We cling to that one, even when our culture is full of warnings of what can go wrong. Everything from the Abuse in Care report to movies like Hunt for the Wilderpeople and We Were Dangerous reminds us that punishment is often meted out not on merit, but to reinforce power.
No – not the case. The examples given are extreme and fail to consider the wider societal issue – it is not about power but recognizing that there are boundaries which, if crossed, result in a consequence. Those making the decisions sometime get it wrong. But that does not invalidate the rule-based system.
That’s what’s happening here: a reminder of the hierarchy of power is being visited on some “uppity” people who won’t sit down, won’t show contrition, won’t shut up.
This continues the neo-Marxist line together with the veiled suggestion that the so-called hierarchy – those who live their lives according to the rules – are white supremacists. Note the “uppity” people reference. Substitute “people for the “n” word and you have Simon’s expression of critical race theory coming through loud and clear.
And what of the rules themselves? Both Luxon and Judith Collins, who chaired the committee, have hung their desire to punish on the suggestion the haka prevented Act MPs from voting.
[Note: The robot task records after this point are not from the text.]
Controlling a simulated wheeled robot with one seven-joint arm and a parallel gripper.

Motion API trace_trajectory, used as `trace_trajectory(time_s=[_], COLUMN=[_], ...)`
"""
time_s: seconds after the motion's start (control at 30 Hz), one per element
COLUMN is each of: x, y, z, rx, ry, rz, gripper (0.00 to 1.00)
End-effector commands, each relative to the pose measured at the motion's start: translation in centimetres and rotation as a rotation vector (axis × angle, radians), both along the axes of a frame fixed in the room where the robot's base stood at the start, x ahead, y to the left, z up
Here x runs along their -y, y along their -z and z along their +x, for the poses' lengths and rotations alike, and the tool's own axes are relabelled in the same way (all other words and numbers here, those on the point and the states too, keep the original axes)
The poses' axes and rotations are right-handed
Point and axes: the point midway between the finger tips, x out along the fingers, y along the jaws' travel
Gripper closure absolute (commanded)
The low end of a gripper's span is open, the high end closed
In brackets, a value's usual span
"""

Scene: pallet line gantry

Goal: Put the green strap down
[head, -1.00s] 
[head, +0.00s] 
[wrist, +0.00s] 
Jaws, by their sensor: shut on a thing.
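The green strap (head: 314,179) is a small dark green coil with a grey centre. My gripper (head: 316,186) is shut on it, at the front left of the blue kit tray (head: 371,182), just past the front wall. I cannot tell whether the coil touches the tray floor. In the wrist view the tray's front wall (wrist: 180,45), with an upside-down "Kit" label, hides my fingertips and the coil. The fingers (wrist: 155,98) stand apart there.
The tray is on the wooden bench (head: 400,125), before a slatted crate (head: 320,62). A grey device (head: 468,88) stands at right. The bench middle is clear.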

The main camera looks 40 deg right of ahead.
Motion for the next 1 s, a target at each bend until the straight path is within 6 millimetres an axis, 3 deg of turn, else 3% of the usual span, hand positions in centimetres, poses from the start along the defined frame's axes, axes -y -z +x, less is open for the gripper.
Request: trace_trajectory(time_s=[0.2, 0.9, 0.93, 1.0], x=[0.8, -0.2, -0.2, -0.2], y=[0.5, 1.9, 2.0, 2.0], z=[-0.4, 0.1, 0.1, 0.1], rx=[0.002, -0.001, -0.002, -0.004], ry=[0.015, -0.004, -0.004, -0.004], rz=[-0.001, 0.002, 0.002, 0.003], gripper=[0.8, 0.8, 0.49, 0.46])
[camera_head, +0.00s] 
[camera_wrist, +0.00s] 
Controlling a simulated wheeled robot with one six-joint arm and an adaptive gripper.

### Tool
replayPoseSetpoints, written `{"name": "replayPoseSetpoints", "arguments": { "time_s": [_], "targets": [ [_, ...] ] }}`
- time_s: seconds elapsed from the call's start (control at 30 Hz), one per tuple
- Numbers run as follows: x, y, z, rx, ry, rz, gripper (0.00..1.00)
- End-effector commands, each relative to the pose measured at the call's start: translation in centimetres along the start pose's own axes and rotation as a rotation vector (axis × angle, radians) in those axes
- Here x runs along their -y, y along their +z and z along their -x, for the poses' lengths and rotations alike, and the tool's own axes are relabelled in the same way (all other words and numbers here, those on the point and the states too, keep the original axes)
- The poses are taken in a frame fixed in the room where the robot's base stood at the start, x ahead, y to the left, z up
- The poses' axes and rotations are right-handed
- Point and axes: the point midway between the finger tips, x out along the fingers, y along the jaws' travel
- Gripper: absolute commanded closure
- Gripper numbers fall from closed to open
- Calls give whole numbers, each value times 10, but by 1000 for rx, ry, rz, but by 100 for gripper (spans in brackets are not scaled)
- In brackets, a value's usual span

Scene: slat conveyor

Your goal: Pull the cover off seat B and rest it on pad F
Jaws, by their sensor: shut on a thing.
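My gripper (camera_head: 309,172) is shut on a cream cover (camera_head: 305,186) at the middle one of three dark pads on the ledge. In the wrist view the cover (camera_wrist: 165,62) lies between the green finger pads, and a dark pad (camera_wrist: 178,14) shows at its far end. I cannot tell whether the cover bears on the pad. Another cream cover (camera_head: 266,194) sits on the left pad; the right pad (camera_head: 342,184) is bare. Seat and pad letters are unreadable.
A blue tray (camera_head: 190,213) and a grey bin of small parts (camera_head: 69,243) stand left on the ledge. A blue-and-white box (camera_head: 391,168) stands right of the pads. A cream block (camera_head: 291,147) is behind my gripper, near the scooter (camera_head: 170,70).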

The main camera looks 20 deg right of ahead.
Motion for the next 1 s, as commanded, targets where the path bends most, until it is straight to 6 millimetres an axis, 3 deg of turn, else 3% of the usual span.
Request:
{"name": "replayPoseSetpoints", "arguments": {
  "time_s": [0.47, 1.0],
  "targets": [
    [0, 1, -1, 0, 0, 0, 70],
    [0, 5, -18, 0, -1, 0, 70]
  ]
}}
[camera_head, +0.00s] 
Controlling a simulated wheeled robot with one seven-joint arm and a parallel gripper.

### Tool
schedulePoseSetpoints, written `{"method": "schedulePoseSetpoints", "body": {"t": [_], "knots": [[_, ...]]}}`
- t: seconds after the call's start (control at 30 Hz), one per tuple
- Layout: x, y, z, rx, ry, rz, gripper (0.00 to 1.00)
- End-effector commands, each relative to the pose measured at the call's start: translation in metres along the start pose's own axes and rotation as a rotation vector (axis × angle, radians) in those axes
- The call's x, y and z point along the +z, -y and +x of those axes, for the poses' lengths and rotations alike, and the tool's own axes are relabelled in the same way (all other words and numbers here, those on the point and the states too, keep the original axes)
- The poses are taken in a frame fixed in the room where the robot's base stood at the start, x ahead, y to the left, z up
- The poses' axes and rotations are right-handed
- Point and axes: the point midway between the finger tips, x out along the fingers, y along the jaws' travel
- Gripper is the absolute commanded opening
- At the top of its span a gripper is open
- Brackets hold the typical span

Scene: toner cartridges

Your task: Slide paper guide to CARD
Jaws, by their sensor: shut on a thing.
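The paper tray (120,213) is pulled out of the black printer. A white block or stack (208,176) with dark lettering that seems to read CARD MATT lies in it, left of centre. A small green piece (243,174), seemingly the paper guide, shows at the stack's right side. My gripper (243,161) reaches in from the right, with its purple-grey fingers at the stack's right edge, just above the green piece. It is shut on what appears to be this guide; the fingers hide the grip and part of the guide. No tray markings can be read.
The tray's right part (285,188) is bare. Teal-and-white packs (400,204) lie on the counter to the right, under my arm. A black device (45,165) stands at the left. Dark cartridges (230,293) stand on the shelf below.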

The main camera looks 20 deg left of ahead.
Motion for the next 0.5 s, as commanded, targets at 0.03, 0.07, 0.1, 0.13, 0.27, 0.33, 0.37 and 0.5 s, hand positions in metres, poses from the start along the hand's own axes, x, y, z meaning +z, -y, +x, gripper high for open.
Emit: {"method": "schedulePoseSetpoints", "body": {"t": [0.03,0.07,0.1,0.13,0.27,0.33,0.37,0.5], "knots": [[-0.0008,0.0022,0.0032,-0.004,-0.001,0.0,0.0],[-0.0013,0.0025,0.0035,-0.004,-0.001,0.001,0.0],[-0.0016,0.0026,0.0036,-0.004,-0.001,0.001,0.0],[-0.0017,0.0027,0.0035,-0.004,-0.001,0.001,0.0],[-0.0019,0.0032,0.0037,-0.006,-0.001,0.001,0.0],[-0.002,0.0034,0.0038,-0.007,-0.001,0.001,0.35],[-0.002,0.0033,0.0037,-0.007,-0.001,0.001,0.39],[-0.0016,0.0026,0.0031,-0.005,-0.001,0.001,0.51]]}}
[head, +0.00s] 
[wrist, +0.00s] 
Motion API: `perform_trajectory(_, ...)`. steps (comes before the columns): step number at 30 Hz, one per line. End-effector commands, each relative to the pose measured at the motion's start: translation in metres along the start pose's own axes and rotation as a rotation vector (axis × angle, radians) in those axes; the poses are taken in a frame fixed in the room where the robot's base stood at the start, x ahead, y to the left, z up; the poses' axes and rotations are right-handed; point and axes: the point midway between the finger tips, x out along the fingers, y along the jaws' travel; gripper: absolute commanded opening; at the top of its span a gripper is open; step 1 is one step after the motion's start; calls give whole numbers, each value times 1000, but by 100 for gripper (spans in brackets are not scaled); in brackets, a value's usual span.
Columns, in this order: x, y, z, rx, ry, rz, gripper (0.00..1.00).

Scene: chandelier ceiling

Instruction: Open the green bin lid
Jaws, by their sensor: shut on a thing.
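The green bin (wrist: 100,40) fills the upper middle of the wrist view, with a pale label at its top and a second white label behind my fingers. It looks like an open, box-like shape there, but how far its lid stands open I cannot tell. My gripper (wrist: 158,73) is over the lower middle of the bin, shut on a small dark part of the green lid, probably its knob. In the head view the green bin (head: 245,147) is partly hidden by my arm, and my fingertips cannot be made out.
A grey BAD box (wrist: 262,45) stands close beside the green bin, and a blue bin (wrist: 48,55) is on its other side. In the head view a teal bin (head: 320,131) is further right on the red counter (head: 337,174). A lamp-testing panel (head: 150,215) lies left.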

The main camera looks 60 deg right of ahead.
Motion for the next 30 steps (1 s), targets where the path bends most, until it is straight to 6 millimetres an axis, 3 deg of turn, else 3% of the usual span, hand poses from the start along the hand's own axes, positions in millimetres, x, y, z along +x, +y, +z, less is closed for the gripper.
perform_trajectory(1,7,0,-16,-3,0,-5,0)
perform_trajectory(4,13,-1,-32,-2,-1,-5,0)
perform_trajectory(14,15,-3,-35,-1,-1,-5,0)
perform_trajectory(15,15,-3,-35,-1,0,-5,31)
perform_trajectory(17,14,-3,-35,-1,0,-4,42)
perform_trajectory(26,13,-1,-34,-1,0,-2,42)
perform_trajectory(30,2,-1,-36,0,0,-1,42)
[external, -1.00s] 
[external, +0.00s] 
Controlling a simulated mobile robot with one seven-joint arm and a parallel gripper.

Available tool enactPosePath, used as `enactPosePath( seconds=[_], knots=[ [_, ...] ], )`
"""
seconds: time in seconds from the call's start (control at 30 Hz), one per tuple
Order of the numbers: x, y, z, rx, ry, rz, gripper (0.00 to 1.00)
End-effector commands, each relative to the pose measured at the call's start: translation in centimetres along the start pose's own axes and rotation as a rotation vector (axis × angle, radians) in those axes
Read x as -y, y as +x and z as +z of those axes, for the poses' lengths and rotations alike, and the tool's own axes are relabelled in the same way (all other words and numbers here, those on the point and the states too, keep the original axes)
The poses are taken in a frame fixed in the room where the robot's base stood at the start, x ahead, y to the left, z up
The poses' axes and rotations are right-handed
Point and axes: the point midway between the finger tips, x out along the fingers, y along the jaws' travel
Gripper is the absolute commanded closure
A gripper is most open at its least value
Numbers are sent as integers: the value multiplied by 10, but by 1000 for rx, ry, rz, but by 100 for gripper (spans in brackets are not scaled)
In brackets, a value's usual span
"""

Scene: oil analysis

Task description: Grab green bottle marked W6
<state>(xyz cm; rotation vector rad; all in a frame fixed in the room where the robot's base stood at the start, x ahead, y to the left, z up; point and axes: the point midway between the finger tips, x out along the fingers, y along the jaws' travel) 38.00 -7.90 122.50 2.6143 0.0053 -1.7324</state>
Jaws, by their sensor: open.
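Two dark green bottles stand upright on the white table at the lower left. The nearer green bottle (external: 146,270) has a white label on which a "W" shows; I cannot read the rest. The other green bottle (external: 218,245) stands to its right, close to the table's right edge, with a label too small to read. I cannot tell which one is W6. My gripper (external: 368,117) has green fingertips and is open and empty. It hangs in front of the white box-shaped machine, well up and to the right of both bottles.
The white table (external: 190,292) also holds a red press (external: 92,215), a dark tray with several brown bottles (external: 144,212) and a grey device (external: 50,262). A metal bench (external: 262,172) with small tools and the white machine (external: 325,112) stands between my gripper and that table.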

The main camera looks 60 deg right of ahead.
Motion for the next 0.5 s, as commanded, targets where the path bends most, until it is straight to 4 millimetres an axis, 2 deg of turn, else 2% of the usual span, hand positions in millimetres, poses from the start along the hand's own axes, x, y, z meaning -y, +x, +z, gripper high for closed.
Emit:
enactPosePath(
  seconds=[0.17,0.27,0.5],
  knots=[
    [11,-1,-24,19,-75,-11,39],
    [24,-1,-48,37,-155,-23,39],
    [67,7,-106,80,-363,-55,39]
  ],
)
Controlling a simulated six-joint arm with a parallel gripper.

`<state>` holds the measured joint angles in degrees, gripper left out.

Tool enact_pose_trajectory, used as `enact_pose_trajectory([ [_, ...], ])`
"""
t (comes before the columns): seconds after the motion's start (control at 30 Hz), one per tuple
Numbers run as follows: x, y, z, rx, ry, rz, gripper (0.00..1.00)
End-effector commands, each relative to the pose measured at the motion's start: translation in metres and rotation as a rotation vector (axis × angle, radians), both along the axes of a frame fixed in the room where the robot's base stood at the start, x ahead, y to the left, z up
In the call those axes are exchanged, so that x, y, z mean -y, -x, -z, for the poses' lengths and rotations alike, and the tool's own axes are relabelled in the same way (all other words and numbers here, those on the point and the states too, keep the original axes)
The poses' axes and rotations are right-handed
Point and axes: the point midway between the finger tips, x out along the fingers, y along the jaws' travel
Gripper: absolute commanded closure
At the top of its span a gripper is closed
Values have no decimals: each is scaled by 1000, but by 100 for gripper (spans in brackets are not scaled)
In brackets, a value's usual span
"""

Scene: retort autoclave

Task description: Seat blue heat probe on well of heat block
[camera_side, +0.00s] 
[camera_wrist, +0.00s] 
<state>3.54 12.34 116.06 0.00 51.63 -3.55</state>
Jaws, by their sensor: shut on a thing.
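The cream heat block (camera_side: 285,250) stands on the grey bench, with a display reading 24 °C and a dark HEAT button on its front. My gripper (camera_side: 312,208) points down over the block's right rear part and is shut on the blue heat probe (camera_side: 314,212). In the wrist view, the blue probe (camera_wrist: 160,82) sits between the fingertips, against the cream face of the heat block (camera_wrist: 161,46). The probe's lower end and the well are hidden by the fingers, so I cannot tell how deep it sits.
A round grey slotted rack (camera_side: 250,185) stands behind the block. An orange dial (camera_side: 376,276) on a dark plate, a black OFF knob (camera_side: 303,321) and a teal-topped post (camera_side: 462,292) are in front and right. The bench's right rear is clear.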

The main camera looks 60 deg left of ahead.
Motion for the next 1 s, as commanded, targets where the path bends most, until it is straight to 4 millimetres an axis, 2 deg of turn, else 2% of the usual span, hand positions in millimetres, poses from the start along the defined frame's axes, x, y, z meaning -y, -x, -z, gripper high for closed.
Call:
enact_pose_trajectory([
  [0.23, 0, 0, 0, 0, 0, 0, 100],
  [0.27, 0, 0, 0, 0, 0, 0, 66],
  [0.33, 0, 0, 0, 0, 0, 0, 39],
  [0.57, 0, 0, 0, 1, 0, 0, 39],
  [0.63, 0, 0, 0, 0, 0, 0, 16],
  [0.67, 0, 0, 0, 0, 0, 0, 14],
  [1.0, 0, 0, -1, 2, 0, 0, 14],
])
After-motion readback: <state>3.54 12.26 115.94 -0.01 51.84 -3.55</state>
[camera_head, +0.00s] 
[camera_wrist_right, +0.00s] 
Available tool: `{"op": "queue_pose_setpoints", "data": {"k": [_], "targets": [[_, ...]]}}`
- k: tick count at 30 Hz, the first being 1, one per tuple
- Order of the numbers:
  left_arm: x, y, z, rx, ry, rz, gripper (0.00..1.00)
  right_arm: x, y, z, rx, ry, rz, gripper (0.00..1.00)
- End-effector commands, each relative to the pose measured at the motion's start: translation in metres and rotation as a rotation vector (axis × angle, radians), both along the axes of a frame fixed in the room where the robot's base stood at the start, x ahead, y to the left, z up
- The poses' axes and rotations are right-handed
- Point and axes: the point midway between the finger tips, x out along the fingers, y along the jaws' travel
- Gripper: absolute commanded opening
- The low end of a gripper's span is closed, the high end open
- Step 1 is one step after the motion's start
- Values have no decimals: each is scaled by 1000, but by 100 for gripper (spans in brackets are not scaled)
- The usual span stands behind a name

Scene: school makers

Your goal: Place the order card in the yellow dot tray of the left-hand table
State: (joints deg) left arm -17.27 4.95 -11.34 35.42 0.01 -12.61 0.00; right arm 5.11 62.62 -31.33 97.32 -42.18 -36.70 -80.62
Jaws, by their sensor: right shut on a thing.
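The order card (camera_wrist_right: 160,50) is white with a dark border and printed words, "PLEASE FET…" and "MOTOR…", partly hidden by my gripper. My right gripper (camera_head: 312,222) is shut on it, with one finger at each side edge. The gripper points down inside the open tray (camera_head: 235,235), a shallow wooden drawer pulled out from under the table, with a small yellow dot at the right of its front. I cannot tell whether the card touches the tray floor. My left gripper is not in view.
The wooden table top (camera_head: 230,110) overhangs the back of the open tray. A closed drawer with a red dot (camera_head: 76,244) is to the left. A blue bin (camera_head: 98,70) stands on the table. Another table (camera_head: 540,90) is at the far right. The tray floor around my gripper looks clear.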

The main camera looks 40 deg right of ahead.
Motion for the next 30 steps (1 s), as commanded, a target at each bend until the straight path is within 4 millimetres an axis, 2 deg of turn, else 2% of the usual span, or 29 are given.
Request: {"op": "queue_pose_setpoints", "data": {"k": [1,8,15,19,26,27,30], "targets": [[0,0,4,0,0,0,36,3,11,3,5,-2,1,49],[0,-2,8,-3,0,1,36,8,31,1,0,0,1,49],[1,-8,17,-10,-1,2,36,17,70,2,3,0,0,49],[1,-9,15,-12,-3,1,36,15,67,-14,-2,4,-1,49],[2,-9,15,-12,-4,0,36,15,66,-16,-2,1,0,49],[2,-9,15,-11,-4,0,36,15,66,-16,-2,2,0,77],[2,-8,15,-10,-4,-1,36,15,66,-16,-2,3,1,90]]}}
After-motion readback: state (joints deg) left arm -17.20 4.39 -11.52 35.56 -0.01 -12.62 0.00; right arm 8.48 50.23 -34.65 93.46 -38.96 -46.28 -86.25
But Act had already voted.
No it wasn’t about Act being prevented from voting. It was about behaviour that broke the rules. As I recall it, the Maori Party was about to vote and the performative display that followed submerged that.
Given that, why has Collins not apologised and recalled her committee to reconsider its decision?
Oh so there is now a need to apologise? Apologise for what. That the rules are being enforced, because if they are not then they are meaningless.
If the committee was a proper court and not a politically motivated circus, the manifest falseness of this “they were stopped from voting” argument wouldn’t survive half a second on appeal.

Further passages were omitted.